Personally, I love reading books that are a part of a series. I like getting to know the characters, watching them grow, and frankly, watching the author grow, too. Each new book is like a visit with an old friend.
In Cut, Crop & Die, one of the subplots is how Kiki’s newfound independence is threatened by a new employee, Bama. Bama’s much vaunted high-falluting degree in art leaves Kiki feeling both jealous and inept. Concurrently, Kiki’s job has become ever more precious to her. For the first time in her life, Kiki is calling all the shots. She’s a “real” grown up, responsible for herself and her daughter, Anya. She’s living solo without a parent or a spouse to tell her what to do. She’s even decorated her home in her own personal style, whereas the gorgeous McMansion she owned with her husband was furnished to his taste by a decorator.
People ask me, “Is it true that authors need to write what they know?”

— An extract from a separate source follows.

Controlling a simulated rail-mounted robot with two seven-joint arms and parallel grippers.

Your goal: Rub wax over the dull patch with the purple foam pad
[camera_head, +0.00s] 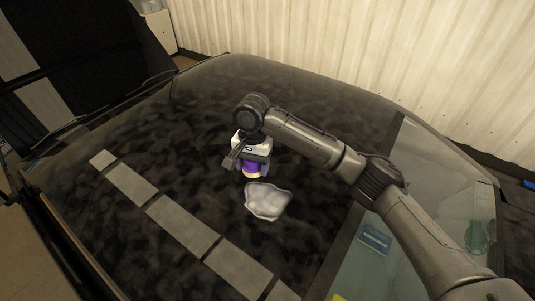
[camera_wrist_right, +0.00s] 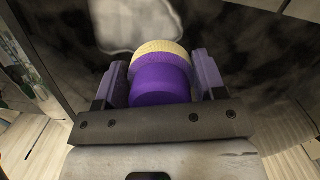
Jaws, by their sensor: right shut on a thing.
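The purple foam pad (camera_head: 251,169) is held in my right gripper (camera_head: 252,170), above the dark car bonnet (camera_head: 190,120). In the right wrist view the pad (camera_wrist_right: 160,80) has a purple body and a pale yellow face, and sits between the two fingers of my right gripper (camera_wrist_right: 160,85). The dull patch (camera_head: 267,201) is a pale, whitish irregular area on the bonnet, just nearer than the pad in the head view. It also shows in the right wrist view (camera_wrist_right: 130,28), beyond the pad. I cannot tell whether the pad touches the bonnet. My left gripper is not in view.
A row of grey rectangles (camera_head: 183,226) runs along the left of the bonnet. The windscreen (camera_head: 420,165) is at the right, with a blue card (camera_head: 375,238) behind or on it. A corrugated wall (camera_head: 370,60) stands behind the car. The bonnet around the patch is clear.

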Boy, wouldn’t it be a boring world if we did? I’ve never been shot at. I’ve never killed anyone. But I write about those things. So, no, I don’t always stick to what I know…except when it comes to emotions. That’s where I use my knowledge. You see, I can remember living on my own after my first marriage failed. I had a great job selling newspaper advertising—a job that threatened my first husband’s ego so much he couldn’t stand it. Finally, I decided I couldn’t stand him, so we were even.

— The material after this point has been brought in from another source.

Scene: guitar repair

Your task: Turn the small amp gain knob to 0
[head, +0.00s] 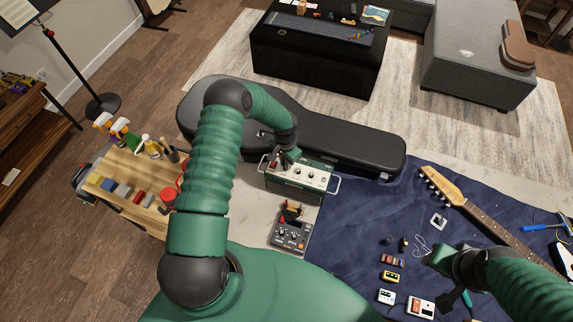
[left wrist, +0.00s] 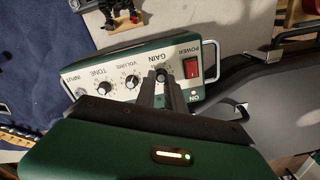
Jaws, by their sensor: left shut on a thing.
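My left gripper (head: 284,160) is over the panel and also shows in the left wrist view (left wrist: 163,82). Its fingers are shut on the gain knob (left wrist: 162,73), which they mostly cover, so its pointer setting cannot be read. My right gripper (head: 452,262) is over the blue mat; its fingers are not clear.
The black guitar case (head: 345,140) lies behind the amp. A dark pedal-like device (head: 291,235) is in front of it. The blue mat (head: 365,215) holds several small pedals and a guitar (head: 480,215) at the right. Spray bottles (head: 122,132) stand at the left.

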I got my own little apartment, decorated with castoffs, but certainly reflecting my own style. I can recall what that time was like, the freedom, the fears, and the sense of finally finding myself. Those are the emotions I gave Kiki. Her relationship with Bama reminds me of how I felt when our advertising boss hired a woman he praised to the skies. I remember how he even bragged about paying her more than all of the rest of us salespeople, even though she was less experienced. He felt justified because of her stature in the community. I remember how that eroded my self-esteem and how I worried about my job performance.
I learned a lot from that experience. Fear of failure provides a marvelous incentive to work harder, to be more prepared, to think creatively, to hold nothing back. At least, it works that way for me.
And that new employee? She didn’t last long and she sure didn’t outsell me.
The neat thing about being a writer is nothing is EVER wasted. Those pains I felt, that sense of being “less than,” I don’t call them up every day. But they came in handy when I wrote Cut, Crop & Die.